In October 1973, Arab oil producers placed an embargo on a group of countries led by the US over their support for Israel during the Yom Kippur war. That policy came alongside a co-ordinated cut to oil production.
"The result was a near quadrupling of oil prices within a few months," Nakhle said.
This led to fuel rationing in major oil-consuming countries, and Nakhle said it triggered a "global economic and financial crisis" with lasting implications.
Dr Tiarnán Heaney, a researcher at Queen's University Belfast, said high oil prices fuelled inflation across the board, "meaning businesses cut back further and unemployment soared".
"This had massive knock-on effects that damaged the social fabric of many countries with widespread strikes, unrest, and increases in poverty as many households struggled to make ends meet," he said.
Both the US and UK had recessions that lasted from 1973 to 1975, with the crisis contributing to the downfall of Ted Heath's Conservative government in 1974.
A second oil shock came in 1979, with the Iranian Revolution.
What is happening in the current oil crisis?
Since the US and Israel launched their war with Iran a month ago, the narrow Strait of Hormuz has effectively been shut to shipping traffic.
That has disrupted the flow of oil, gas and other essentials from the Gulf states, which normally export about a fifth of the world's oil.
US President Donald Trump has tried various tactics to get Gulf oil flowing again, including calling on allied nations to send warships as escorts, and threatening to hit Iran harder if it does not let ships pass safely through the strait.
But Jensen, who now runs the consultancy Vespucci Maritime, told the BBC's Today programme much of the oil that had left the Gulf more than a month ago was still arriving at refineries around the world, and that flow would soon stop.
"So the oil shortages we've been seeing, they're only going to get worse, even if magically the Strait of Hormuz would re-open tomorrow," he said.
"We will face massive energy costs, not just while this crisis goes on but also for six to 12 months after it's over."
Could the current crisis get worse than the 1970s shock?

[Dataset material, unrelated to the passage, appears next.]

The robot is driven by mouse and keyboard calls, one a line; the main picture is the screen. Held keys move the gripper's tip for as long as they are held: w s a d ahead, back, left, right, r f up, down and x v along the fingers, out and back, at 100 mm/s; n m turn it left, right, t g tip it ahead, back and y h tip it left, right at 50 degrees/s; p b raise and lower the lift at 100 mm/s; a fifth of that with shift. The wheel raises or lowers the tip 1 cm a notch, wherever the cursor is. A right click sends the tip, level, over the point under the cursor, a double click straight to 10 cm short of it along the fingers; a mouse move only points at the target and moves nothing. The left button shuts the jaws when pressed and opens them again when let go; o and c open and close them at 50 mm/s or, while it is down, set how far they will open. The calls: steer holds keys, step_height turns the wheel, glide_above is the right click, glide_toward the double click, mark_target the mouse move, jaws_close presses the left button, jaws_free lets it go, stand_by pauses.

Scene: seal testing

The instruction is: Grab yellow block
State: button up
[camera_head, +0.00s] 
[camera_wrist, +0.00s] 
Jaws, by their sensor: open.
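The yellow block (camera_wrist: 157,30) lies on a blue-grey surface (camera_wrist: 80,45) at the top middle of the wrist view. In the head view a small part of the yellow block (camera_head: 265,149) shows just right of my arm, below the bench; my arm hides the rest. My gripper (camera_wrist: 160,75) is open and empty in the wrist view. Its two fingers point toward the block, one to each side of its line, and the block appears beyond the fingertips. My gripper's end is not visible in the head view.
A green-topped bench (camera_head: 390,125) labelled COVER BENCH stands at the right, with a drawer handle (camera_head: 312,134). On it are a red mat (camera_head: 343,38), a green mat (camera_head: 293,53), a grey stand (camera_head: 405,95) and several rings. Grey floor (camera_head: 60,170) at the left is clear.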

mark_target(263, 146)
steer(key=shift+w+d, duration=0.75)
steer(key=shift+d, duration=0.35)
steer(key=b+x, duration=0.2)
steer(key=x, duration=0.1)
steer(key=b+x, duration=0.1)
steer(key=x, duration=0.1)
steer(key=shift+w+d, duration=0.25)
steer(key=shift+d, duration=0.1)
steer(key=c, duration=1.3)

Nakhle, who is also the secretary general of the Arab Energy Club, said the oil market is more diverse than in the 1970s, while the overall amount being used has also dropped significantly.
She believes that while current prices are high, today's crisis is not as severe.
"While the volumetric disruptions we are seeing are significant - arguably among the largest in recent history - the market is far more resilient than in the 1970s," she said.
"It is more diversified, less oil-intensive, and better equipped with buffers and emergency response mechanisms."
Heaney said there were some differences today that work in the world's favour, including better understanding of our economies and more countries holding oil reserves.
"The best-case scenario is to end this conflict as quickly as possible and restore some semblance of stability."
Alicia Garcia Herrero, chief economist for Asia Pacific at Natixis CIB, said while 1970s oil shocks sent prices sky high, they only cut global supply by 5-7%. In contrast, the current crisis affects 20% of the world's supplies, "dwarfing the 1970s shock", she said.
"Today's Iran war crisis can end up being a bigger shock if the situation does not improve soon," she said, adding it was also a crisis of gas supply and other refined products.
"The fallout of this is that we could experience sharper price spikes, broader inflation pain, and deeper recession risks, especially in import-heavy Asia," she continued.
"Reserves and efficiency offer some buffer which the episodes in the 1970s lacked, but the raw scale of lost supply makes this nastier, with no fast fix in sight."